══ Data shown
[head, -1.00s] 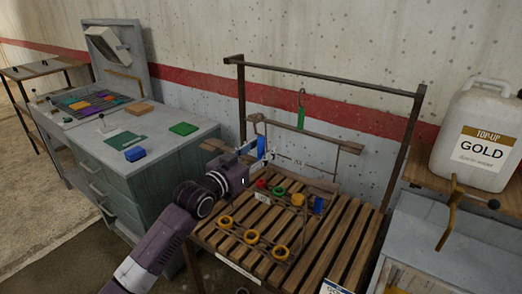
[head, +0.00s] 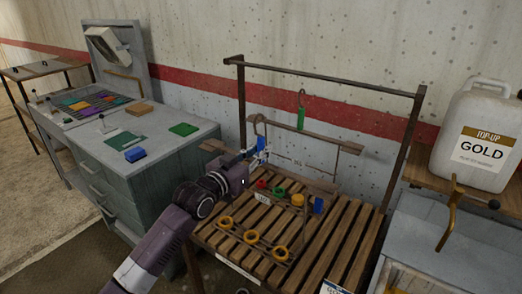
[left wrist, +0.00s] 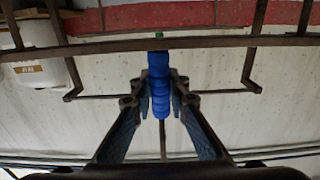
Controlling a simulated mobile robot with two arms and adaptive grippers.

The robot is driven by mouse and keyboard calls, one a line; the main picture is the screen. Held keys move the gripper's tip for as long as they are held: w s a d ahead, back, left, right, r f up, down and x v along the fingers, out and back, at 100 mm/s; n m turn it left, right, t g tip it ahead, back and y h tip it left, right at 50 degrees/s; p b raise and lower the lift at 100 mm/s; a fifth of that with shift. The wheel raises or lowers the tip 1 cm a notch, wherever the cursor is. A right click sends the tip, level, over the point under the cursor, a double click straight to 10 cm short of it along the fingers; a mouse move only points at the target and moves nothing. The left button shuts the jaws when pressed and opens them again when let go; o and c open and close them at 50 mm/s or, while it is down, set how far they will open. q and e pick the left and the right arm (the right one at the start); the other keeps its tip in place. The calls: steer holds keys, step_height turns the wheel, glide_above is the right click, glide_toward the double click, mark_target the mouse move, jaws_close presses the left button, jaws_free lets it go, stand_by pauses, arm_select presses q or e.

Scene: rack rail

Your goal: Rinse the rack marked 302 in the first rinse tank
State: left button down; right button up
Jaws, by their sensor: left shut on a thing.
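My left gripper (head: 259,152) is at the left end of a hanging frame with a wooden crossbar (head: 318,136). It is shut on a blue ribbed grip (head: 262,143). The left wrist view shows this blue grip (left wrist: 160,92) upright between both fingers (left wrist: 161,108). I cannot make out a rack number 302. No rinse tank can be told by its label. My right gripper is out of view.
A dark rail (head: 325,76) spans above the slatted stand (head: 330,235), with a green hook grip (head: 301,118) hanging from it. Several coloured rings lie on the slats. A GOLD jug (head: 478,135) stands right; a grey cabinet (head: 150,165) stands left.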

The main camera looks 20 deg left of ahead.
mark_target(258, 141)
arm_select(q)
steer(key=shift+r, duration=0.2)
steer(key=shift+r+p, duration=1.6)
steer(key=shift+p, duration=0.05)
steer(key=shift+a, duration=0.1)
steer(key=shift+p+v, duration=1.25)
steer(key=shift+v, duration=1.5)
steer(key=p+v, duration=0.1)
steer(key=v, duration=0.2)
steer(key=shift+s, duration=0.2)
════
══ Data shown
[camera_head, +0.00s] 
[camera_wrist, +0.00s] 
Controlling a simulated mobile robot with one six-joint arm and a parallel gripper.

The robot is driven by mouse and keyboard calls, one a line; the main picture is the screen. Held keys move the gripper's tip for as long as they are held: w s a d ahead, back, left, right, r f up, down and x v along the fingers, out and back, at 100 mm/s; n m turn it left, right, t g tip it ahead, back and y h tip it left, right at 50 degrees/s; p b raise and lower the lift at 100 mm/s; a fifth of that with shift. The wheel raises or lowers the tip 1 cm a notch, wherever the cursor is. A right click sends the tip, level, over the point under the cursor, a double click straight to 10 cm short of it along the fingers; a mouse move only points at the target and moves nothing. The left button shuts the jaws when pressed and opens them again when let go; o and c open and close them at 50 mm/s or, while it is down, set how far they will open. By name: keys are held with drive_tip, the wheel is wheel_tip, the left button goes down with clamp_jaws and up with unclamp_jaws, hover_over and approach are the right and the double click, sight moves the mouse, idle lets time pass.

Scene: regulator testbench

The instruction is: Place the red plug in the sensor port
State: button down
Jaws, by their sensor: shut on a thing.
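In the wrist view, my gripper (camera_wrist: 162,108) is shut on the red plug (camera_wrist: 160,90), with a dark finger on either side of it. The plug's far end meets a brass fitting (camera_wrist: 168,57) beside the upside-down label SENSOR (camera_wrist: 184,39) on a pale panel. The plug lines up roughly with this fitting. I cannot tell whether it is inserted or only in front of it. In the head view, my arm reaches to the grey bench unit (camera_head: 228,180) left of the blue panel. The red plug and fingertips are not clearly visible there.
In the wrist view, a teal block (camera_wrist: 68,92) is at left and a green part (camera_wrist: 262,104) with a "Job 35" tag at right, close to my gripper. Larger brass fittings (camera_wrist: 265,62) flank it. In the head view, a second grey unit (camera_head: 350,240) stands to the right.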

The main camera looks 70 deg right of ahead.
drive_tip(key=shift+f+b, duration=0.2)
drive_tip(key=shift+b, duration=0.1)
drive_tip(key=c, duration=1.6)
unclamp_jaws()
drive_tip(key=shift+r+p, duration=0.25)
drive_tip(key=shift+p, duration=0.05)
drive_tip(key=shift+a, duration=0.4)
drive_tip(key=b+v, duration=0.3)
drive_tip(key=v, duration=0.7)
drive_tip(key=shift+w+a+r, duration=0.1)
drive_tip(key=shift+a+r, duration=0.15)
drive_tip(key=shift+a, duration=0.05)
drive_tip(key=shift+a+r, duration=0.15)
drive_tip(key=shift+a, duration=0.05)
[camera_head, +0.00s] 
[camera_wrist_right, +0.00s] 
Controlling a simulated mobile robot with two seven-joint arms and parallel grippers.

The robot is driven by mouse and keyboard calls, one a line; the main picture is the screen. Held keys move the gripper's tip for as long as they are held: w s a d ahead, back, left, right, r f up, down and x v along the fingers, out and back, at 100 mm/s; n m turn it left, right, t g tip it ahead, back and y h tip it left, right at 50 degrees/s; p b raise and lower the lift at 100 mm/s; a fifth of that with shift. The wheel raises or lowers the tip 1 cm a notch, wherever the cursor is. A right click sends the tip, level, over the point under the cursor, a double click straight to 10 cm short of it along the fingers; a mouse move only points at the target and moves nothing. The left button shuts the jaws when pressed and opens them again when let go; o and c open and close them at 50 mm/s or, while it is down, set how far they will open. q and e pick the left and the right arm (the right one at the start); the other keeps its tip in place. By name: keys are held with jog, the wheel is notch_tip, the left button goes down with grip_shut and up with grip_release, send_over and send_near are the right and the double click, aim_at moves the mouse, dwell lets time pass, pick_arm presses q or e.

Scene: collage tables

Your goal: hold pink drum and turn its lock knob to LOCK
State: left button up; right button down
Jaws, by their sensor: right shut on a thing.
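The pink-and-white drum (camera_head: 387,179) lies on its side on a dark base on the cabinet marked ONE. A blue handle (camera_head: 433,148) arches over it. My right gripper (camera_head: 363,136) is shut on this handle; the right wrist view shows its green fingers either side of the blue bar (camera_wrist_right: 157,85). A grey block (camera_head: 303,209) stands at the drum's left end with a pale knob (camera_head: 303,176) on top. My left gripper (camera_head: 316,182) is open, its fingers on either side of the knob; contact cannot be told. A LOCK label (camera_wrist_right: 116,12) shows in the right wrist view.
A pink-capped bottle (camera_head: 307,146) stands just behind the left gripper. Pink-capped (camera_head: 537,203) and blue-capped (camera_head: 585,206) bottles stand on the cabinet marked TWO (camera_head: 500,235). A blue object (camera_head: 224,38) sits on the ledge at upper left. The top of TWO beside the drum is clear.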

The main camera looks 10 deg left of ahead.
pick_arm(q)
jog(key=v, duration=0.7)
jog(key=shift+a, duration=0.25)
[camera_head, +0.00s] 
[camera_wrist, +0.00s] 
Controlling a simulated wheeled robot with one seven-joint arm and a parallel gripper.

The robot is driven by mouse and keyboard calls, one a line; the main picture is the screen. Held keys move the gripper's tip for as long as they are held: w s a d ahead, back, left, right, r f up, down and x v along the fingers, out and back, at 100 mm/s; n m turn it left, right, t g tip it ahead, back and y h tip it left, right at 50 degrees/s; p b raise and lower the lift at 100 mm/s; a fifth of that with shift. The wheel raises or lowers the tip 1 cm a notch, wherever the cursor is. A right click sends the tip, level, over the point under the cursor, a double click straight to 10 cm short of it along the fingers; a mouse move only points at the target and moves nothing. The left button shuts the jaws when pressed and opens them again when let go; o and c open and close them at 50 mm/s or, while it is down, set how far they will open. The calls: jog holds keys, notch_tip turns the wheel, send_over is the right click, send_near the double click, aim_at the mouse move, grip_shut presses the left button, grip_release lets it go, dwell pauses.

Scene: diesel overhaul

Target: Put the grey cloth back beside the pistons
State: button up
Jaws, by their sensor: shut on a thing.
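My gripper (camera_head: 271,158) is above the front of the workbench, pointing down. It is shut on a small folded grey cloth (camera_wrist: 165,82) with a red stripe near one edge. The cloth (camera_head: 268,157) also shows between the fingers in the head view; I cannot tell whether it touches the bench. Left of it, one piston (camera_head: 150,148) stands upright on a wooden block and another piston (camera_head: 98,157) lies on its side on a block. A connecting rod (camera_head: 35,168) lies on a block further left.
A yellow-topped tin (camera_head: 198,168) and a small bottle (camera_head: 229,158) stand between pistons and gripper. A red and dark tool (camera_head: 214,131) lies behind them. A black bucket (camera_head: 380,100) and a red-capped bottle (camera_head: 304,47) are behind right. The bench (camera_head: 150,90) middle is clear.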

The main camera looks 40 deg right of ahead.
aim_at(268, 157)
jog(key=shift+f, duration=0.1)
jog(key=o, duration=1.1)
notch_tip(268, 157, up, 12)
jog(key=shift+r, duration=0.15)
════
What to produce
Starting at the line that holds "pick_arm presses q or e.", copy each line exactly and stop after the line that holds "State: left button up; right button down".

Exercise output
The robot is driven by mouse and keyboard calls, one a line; the main picture is the screen. Held keys move the gripper's tip for as long as they are held: w s a d ahead, back, left, right, r f up, down and x v along the fingers, out and back, at 100 mm/s; n m turn it left, right, t g tip it ahead, back and y h tip it left, right at 50 degrees/s; p b raise and lower the lift at 100 mm/s; a fifth of that with shift. The wheel raises or lowers the tip 1 cm a notch, wherever the cursor is. A right click sends the tip, level, over the point under the cursor, a double click straight to 10 cm short of it along the fingers; a mouse move only points at the target and moves nothing. The left button shuts the jaws when pressed and opens them again when let go; o and c open and close them at 50 mm/s or, while it is down, set how far they will open. q and e pick the left and the right arm (the right one at the start); the other keeps its tip in place. By name: keys are held with jog, the wheel is notch_tip, the left button goes down with grip_shut and up with grip_release, send_over and send_near are the right and the double click, aim_at moves the mouse, dwell lets time pass, pick_arm presses q or e.

Scene: collage tables

Your goal: hold pink drum and turn its lock knob to LOCK
State: left button up; right button down

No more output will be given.